During the celebration of the most recent anniversary of the market, the farmers organized a meeting to celebrate its history and recognize the new members’ contributions to Mercacentro. They took the opportunity to commemorate the signing of the Peace Agreement and demonstrated that their experience is living proof that everything is possible through dialogue and that where there is a will, there is a way.

Mural with which members of Mercacentro honour small farmers.

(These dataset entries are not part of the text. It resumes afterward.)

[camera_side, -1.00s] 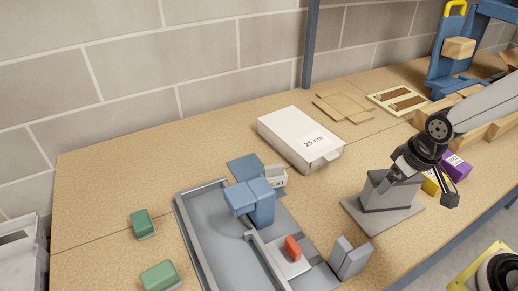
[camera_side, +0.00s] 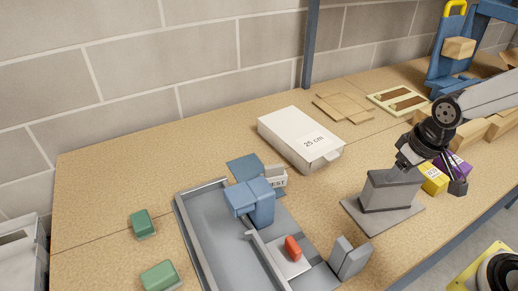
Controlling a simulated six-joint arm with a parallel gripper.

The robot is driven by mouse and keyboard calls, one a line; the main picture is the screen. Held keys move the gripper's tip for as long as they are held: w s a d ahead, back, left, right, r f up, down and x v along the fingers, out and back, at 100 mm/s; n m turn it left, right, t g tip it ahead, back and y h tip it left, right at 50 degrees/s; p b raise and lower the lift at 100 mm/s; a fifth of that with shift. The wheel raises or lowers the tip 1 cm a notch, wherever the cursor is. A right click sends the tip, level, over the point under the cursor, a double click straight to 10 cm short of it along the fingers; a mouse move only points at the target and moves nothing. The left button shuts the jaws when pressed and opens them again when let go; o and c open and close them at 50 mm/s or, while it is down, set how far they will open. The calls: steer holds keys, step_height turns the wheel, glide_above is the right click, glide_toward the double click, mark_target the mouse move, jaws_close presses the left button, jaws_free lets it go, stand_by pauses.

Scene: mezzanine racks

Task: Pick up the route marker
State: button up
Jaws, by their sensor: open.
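A small red-orange block (camera_side: 292,248) stands on a pale plate inside the grey tray (camera_side: 203,246) at the lower middle. It may be the route marker, but I cannot tell for sure. My gripper (camera_side: 431,175) is open and hangs at the right, well to the right of the red-orange block. It is over or in front of a yellow box (camera_side: 433,179) and a purple box (camera_side: 459,166), which it partly covers. I see nothing held between the fingers.
A grey block on a flat base (camera_side: 388,192) stands left of my gripper. A blue fixture (camera_side: 259,203) and a grey upright piece (camera_side: 349,258) rise near the tray. A white box (camera_side: 299,138) lies behind. Green blocks (camera_side: 143,223) sit left on open table.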

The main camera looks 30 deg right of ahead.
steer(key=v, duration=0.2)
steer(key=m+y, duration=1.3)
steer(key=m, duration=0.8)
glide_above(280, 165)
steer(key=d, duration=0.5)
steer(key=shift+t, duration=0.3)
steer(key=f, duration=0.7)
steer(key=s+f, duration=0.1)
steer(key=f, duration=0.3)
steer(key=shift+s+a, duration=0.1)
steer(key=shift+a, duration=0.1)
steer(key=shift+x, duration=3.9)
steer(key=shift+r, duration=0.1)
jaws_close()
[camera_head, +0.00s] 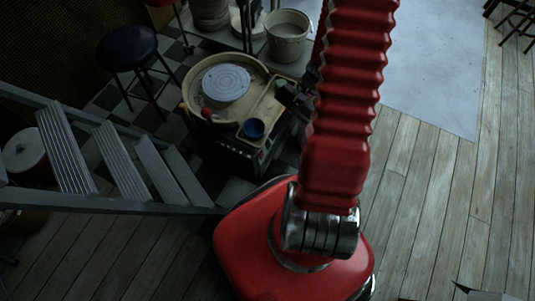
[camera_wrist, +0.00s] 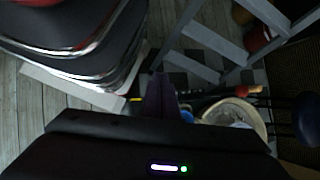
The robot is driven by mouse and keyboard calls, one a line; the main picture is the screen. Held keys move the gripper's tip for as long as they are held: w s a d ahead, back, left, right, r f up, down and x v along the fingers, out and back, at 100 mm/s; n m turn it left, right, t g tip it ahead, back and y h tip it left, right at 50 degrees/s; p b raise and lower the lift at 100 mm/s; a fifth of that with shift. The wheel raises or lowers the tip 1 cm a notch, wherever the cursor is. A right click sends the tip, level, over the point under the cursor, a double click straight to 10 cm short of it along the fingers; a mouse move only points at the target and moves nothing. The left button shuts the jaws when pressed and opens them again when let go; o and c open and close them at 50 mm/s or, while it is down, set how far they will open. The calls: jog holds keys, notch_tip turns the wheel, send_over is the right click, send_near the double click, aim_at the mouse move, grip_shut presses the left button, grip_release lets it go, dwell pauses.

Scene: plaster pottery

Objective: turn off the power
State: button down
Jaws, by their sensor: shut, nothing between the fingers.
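The pottery wheel (camera_head: 190,92) stands left of my arm in the head view, with a round grey wheel head (camera_head: 226,84) in a beige basin. Its dark body has a front panel (camera_head: 262,158) with small light and red marks, too small to read as a switch. My gripper (camera_head: 290,97) is partly hidden beside my red arm, over or near the wheel's right side. In the wrist view my gripper (camera_wrist: 160,98) is a dark shape, shut and empty. The wheel's basin (camera_wrist: 262,128) shows right of it, partly hidden by my wrist. I cannot tell any contact.
A dark stool (camera_head: 127,48) and grey metal stairs (camera_head: 122,165) stand to the left. A white bucket (camera_head: 288,36) stands behind the wheel.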

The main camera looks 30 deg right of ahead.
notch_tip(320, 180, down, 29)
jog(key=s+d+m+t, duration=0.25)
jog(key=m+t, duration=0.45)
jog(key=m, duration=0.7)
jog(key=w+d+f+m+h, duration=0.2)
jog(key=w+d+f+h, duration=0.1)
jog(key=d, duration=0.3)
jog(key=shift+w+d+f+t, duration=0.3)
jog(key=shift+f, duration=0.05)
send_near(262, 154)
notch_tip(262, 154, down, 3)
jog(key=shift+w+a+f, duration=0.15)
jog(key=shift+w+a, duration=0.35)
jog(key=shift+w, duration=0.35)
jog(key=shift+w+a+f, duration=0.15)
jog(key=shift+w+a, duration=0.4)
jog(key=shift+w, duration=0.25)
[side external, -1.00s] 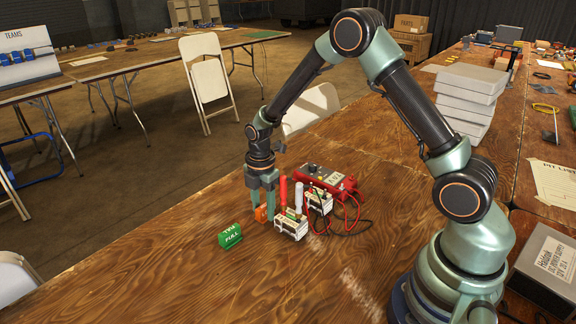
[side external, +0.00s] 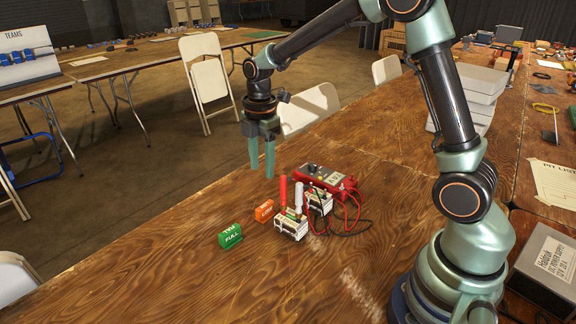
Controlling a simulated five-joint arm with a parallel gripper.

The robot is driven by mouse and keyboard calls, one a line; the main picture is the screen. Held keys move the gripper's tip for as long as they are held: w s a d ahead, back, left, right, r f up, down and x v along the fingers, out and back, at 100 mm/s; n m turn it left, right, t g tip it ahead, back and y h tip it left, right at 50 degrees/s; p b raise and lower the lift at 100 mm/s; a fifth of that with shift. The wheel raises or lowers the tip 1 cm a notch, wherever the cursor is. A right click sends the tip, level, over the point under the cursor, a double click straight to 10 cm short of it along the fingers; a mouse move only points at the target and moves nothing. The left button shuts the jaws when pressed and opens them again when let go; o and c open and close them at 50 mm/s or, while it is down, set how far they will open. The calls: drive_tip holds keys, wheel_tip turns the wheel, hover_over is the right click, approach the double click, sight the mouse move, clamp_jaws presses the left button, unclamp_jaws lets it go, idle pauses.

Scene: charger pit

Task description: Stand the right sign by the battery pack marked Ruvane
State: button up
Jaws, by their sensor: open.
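A green sign (side external: 230,237) with white lettering reading FULL stands on the wooden table, left of the others. An orange sign (side external: 264,211) stands beside the left white battery pack (side external: 291,225), on its left. A second white battery pack (side external: 319,201) stands behind it to the right. The name Ruvane cannot be read on either pack. Red and white upright handles rise by the packs. My gripper (side external: 262,175) hangs open and empty in the air, above and behind the orange sign, fingers pointing down.
A red charger box (side external: 327,182) with red and black cables (side external: 346,222) sits behind and right of the packs. Stacked white boxes (side external: 468,95) stand at the back right. The table front and left of the green sign is bare.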

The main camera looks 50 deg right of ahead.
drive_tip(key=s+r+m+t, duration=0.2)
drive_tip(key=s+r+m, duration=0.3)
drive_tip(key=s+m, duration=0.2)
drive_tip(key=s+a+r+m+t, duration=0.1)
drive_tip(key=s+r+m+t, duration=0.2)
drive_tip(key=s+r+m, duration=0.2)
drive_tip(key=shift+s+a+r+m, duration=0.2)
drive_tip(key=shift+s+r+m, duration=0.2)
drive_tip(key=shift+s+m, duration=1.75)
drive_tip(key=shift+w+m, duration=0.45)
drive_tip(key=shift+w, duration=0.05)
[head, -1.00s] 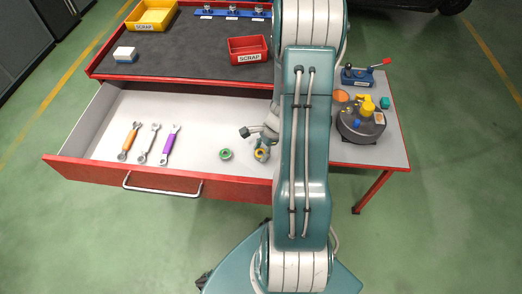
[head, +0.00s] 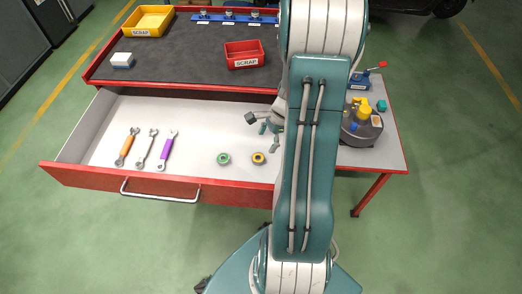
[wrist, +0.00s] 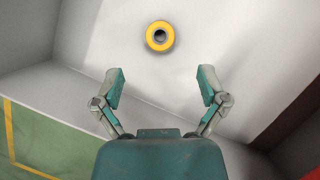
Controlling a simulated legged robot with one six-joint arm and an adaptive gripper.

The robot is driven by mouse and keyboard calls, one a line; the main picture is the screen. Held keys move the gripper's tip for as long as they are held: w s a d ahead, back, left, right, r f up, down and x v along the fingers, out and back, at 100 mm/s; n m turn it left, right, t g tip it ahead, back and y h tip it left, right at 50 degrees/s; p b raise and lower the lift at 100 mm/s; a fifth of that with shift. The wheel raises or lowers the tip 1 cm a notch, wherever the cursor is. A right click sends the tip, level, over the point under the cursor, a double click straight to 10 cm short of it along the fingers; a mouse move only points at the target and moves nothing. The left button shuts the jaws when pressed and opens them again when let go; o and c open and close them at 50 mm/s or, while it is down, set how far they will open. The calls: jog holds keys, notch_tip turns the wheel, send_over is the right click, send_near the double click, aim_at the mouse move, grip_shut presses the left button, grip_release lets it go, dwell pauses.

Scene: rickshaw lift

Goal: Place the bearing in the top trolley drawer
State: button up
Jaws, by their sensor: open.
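A yellow ring-shaped bearing (head: 258,158) lies flat on the white floor of the open trolley drawer (head: 110,182). It also shows in the wrist view (wrist: 160,36), beyond my fingertips and apart from them. A green ring (head: 223,158) lies to its left in the same drawer. My gripper (head: 264,122) is above the drawer, behind the yellow bearing, partly hidden by my arm. In the wrist view my gripper (wrist: 160,88) is open and empty, its two fingers wide apart.
Orange, grey and purple wrenches (head: 147,148) lie in the drawer's left part. A grey side table (head: 385,155) holds a round device.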

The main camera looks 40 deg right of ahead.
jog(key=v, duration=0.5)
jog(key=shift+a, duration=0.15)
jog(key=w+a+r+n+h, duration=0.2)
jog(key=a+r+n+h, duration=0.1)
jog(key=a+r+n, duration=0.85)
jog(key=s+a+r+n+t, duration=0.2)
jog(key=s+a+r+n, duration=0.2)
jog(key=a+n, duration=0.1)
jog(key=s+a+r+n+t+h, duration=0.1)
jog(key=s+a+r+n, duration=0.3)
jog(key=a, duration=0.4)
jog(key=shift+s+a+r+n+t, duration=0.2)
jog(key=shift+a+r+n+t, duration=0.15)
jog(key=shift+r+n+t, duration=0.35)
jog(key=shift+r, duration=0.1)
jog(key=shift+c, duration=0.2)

“Mutual respect is the cornerstone for everything. We must give them a chance. It's not easy for them; they feel stigmatized, threatened, and ostracized. As farmers and as human beings, we must have a good heart and we must forgive. It’s not easy to forget, but we can forgive them and move on, because we cannot stay stagnant. I know that the future holds many good things for the farmers’ market and for them. And here we are, living peacefully together. It’s possible. We must let our hearts heal and move on,” said Eleonora, beaming with satisfaction for their achievements.

Years ago, some members of Mercacentro were clashing parties amid conflict; others would be caught in the middle of this dispute, suffering the consequences of a war they did not ask for. Former combatants, former members of the public security forces and farmers who suffered the conflict now share a trade. Today, they are united in a farmers’ market, among fish, fruits, vegetables, handicrafts, and coffee. They share the love for the land, the desire to strive and the dream that, just like them, all Colombians will enjoy the fruits of peace.

Jhonatan Sierra, chairman of Coomulnes board of directors, shared his expectations for the future of Mercacentro: “We dream of this space as a home for all Tuluá. People will come here, eat to feed their bodies, and dance to feed their souls with art and culture. We all breathe the same air and come from the same land,” he concluded.